Directions: Output a verbatim copy of the data, cut off after the line that contains "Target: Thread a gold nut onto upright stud".

::: Data rows

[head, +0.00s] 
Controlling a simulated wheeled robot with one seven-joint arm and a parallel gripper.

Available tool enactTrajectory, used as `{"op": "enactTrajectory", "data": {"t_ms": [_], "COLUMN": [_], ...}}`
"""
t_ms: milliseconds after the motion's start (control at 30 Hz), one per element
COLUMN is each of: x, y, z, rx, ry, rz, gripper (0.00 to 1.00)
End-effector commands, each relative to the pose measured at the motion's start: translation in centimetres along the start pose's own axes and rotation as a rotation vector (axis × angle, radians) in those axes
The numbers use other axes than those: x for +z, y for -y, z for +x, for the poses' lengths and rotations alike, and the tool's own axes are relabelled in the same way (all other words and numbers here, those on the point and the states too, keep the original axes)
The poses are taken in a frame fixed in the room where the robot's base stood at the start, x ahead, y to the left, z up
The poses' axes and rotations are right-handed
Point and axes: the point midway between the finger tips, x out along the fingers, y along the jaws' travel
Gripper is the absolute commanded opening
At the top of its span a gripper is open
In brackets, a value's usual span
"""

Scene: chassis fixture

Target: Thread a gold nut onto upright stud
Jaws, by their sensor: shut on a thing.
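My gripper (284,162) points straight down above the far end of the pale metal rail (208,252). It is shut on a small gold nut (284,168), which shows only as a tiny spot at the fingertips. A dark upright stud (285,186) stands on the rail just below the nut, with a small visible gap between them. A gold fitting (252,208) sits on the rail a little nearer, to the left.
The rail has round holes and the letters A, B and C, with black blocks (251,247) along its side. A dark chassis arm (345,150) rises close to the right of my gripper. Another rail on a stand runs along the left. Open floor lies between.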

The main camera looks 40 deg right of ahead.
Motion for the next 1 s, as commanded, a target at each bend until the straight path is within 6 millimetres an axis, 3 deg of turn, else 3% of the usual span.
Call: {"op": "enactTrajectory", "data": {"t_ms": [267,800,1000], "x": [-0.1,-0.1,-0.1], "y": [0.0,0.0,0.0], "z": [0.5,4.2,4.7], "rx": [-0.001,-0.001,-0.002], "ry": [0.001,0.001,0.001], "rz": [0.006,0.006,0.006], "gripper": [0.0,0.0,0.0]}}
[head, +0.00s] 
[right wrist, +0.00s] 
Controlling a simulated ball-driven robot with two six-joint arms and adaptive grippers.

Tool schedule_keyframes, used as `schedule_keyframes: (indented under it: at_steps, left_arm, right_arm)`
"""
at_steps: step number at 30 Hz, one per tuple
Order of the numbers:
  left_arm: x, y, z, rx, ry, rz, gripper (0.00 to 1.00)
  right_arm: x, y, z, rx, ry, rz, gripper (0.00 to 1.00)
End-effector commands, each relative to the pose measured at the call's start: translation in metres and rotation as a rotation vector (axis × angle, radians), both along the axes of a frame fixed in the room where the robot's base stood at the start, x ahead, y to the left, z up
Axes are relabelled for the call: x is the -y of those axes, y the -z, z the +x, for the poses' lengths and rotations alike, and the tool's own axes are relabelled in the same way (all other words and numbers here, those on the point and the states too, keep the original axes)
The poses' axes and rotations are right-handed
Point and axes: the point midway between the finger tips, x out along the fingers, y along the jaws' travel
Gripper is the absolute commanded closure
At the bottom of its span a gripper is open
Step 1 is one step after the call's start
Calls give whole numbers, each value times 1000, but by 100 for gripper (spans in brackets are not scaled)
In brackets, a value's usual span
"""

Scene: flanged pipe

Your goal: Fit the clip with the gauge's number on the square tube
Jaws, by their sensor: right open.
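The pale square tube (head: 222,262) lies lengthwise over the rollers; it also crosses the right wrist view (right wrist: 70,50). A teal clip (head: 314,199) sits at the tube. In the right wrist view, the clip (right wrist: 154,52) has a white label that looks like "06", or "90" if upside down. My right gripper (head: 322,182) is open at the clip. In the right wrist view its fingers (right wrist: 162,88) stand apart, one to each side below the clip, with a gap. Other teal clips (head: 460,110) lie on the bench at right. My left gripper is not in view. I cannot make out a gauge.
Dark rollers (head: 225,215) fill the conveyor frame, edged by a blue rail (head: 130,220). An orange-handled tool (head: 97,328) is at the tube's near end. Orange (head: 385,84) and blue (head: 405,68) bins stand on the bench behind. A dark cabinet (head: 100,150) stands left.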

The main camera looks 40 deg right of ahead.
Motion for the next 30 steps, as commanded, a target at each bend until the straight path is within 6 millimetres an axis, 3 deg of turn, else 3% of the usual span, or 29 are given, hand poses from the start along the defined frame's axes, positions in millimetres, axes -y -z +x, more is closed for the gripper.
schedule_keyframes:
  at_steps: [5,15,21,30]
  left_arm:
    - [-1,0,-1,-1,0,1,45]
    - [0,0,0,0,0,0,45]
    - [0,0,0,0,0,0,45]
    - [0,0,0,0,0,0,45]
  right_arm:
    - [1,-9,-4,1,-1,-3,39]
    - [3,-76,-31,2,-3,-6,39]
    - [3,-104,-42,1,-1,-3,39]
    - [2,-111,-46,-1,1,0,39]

::::::

Response to the exercise:
[head, +0.00s] 
Controlling a simulated wheeled robot with one seven-joint arm and a parallel gripper.

Available tool enactTrajectory, used as `{"op": "enactTrajectory", "data": {"t_ms": [_], "COLUMN": [_], ...}}`
"""
t_ms: milliseconds after the motion's start (control at 30 Hz), one per element
COLUMN is each of: x, y, z, rx, ry, rz, gripper (0.00 to 1.00)
End-effector commands, each relative to the pose measured at the motion's start: translation in centimetres along the start pose's own axes and rotation as a rotation vector (axis × angle, radians) in those axes
The numbers use other axes than those: x for +z, y for -y, z for +x, for the poses' lengths and rotations alike, and the tool's own axes are relabelled in the same way (all other words and numbers here, those on the point and the states too, keep the original axes)
The poses are taken in a frame fixed in the room where the robot's base stood at the start, x ahead, y to the left, z up
The poses' axes and rotations are right-handed
Point and axes: the point midway between the finger tips, x out along the fingers, y along the jaws' travel
Gripper is the absolute commanded opening
At the top of its span a gripper is open
In brackets, a value's usual span
"""

Scene: chassis fixture

Target: Thread a gold nut onto upright stud

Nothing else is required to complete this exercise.